[Records of robot episodes]
** BEGIN **

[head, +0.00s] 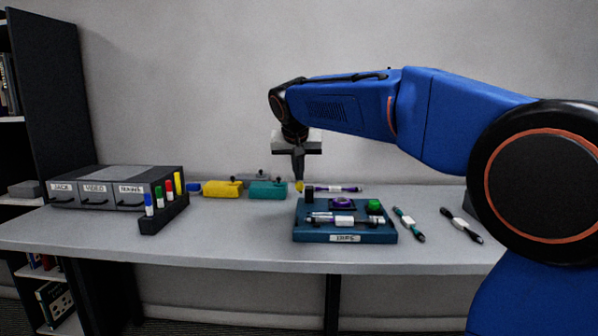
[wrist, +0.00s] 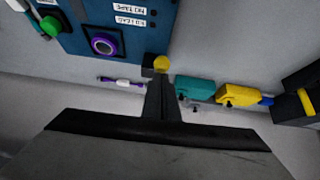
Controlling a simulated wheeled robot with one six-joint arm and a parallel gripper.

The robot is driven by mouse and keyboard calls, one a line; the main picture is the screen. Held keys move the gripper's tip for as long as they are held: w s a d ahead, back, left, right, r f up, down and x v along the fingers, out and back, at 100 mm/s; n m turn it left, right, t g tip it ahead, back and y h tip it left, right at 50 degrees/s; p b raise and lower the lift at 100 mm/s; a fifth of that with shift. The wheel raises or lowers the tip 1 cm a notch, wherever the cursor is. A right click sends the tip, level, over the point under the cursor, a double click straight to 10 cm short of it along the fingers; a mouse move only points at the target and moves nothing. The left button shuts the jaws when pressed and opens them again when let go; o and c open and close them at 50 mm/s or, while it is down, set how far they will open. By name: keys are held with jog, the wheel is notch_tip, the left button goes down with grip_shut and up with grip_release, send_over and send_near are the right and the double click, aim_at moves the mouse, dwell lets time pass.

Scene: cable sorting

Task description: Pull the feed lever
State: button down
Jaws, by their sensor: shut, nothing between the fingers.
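A blue machine (head: 312,237) stands on the table, right of the middle in the head view; its panel also shows at the top of the wrist view (wrist: 90,18). A yellow knob (head: 299,187), which looks like the end of the feed lever, sits at the machine's left back corner. In the wrist view the yellow knob (wrist: 161,63) is right at my fingertips. My gripper (head: 298,178) points down over the knob, with its fingers shut and nothing between them. Whether the fingertips touch the knob I cannot tell. The lever's arm is mostly hidden.
A green button (head: 374,206) and a purple ring (head: 342,202) are on the machine. Teal (head: 268,190) and yellow (head: 222,188) connectors lie to its left, near a marker holder (head: 164,215) and drawers (head: 115,187). Several cables lie behind and right. The front left table is clear.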

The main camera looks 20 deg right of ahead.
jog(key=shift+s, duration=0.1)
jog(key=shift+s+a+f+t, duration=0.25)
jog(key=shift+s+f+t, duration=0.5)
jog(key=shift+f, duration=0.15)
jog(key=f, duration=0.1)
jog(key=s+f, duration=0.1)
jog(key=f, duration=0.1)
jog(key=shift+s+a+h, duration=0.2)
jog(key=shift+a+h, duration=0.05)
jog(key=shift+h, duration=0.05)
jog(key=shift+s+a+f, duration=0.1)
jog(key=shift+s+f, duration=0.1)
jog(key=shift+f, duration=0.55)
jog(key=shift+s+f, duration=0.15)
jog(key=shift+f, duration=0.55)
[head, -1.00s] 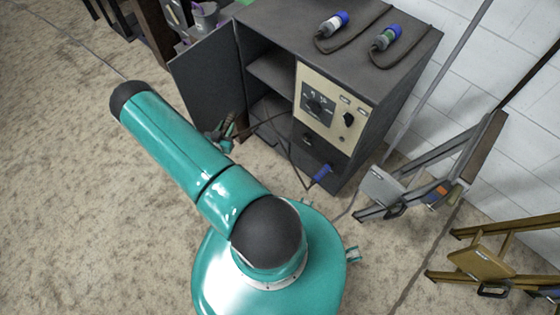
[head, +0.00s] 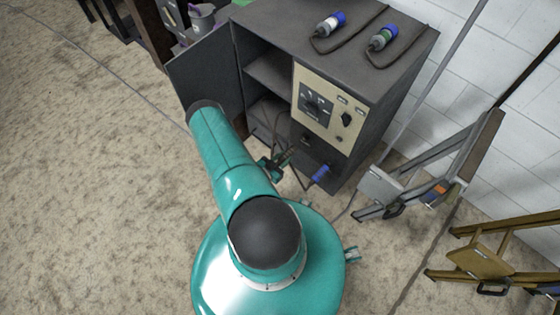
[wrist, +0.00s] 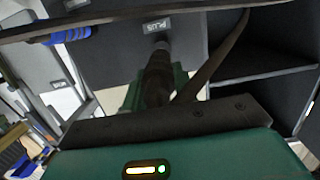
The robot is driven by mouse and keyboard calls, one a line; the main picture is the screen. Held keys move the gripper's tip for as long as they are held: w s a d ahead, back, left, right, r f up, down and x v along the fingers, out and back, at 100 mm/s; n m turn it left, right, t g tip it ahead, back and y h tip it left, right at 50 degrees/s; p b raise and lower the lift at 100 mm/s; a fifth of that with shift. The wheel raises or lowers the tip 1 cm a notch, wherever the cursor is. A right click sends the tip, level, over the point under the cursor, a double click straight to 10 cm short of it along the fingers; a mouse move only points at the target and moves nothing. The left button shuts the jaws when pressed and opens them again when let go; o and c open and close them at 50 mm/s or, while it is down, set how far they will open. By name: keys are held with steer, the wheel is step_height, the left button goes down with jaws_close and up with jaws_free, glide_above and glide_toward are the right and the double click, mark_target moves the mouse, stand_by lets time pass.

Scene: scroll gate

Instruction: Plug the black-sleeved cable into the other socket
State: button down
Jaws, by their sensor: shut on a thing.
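My gripper (head: 280,163) is at the front of the dark cabinet (head: 375,120), below its cream dial panel. In the wrist view the green fingers of my gripper (wrist: 155,90) are shut on the black-sleeved cable (wrist: 156,72). The cable end points at the cabinet face, just below a label reading PLUS (wrist: 157,26). I cannot tell whether it touches the face, and the socket opening is not clear. A blue plug (head: 320,173) sits low on the cabinet front, right of my gripper; it also shows at the upper left of the wrist view (wrist: 68,36).
The cream panel (head: 322,105) has a dial and a knob. The cabinet door (head: 207,83) stands open on the left. Two plugs with cords, one white and blue (head: 330,24), lie on top. A folded grey ladder (head: 440,170) leans at the right.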

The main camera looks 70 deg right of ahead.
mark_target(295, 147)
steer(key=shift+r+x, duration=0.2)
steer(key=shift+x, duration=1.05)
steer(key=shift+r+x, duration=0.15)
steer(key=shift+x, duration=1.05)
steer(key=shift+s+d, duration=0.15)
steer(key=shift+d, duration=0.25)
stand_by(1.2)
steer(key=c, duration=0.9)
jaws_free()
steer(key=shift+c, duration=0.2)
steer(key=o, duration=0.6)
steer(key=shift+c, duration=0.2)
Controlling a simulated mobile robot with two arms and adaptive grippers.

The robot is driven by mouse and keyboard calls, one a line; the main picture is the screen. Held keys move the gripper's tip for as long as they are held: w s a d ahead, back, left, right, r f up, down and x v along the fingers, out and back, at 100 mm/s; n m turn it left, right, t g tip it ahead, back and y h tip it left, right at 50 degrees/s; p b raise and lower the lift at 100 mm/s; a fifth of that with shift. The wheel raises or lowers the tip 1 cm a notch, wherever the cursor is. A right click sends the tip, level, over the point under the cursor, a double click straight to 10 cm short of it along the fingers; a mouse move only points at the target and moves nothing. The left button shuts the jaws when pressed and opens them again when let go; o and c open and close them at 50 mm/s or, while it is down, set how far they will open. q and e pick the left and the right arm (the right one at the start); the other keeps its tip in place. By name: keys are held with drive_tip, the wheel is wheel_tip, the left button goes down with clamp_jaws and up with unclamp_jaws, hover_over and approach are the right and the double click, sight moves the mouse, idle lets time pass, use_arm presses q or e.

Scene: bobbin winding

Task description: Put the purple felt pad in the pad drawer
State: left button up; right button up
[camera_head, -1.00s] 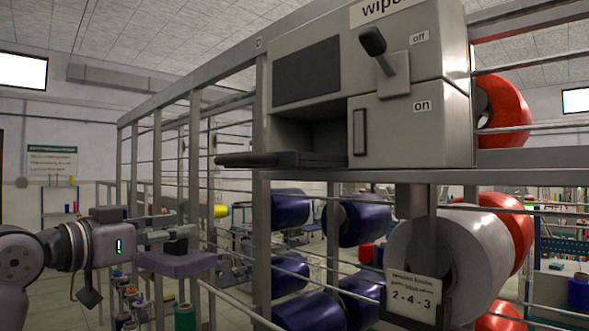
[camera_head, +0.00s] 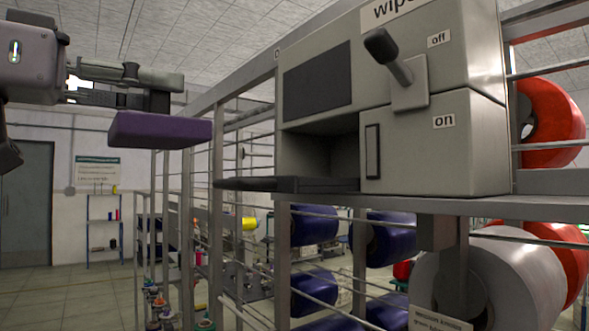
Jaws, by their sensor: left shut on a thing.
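My left gripper (camera_head: 150,98) reaches in from the upper left and is shut on the purple felt pad (camera_head: 160,131). The pad hangs below the fingertips, roughly level, in the air left of the grey wiper box (camera_head: 430,140). A dark drawer (camera_head: 285,184) sticks out to the left from the open lower slot of the box. The pad is higher than this drawer and apart from it in the picture. The drawer's inside is hard to see from here. My right gripper is not in view.
The box carries a lever (camera_head: 388,55) between "off" and "on" labels, and a door with a dark handle (camera_head: 372,151). A metal frame with rails (camera_head: 218,200) stands behind the drawer.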

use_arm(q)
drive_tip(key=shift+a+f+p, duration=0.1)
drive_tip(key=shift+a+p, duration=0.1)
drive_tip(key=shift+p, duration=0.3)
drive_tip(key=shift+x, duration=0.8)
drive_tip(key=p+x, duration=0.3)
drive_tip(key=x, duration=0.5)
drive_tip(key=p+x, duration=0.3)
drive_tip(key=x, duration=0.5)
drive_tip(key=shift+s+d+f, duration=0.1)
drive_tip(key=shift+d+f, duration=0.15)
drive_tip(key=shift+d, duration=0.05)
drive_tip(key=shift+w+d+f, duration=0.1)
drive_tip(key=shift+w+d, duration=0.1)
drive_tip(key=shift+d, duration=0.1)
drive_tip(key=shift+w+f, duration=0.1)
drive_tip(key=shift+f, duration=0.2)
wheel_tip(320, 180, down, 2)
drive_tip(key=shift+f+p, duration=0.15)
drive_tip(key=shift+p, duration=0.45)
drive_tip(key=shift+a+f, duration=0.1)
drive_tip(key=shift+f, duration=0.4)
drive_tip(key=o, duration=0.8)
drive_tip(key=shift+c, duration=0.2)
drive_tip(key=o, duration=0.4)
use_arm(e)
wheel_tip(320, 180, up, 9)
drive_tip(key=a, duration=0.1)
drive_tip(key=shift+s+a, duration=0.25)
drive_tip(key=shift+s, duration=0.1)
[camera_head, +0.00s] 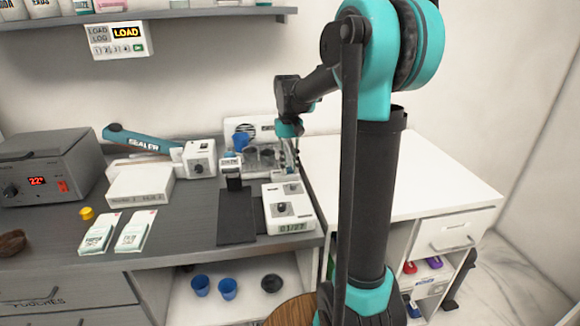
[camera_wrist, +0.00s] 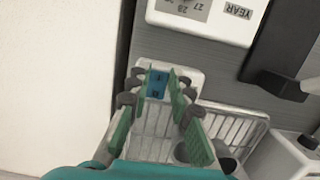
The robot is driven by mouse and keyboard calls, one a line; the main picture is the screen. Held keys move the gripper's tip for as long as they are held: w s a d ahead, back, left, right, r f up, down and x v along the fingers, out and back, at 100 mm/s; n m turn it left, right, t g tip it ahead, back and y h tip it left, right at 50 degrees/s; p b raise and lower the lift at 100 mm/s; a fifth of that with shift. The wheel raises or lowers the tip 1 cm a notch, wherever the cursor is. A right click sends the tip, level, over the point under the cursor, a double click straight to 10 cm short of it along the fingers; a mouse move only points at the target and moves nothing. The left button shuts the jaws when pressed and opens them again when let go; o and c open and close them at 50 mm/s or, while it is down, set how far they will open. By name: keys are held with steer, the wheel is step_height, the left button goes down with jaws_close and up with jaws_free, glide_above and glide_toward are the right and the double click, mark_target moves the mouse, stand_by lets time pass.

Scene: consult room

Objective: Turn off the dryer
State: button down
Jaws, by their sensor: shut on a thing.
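The dryer (camera_head: 240,126) looks to be the white unit with a round vent against the wall, behind a wire rack (camera_wrist: 238,126). In the wrist view a small white housing carries a blue rocker switch (camera_wrist: 157,84) with marks on it. My gripper (camera_wrist: 158,88) has its green-padded fingers on either side of this switch part, shut on it. Which way the rocker is pressed is too small to tell. In the head view my gripper (camera_head: 291,160) is at the right of the rack, and the switch is not clear there.
A white date device (camera_head: 290,212) and a dark mat (camera_head: 236,220) lie in front of the rack. A sealer (camera_head: 145,140), a grey box with red digits (camera_head: 45,168) and cartons stand left. A white cabinet top (camera_head: 410,180) at right is clear. A shelf (camera_head: 180,14) runs above.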

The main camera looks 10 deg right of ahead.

** END **

__Goal__.
Start at the first line of the records and write out everything up to and including the line containing "Controlling a simulated wheeled". No pictures.

__Solved exercise__.
[head, +0.00s] 
[wrist, +0.00s] 
Controlling a simulated wheeled robot with one six-joint arm and a parallel gripper.

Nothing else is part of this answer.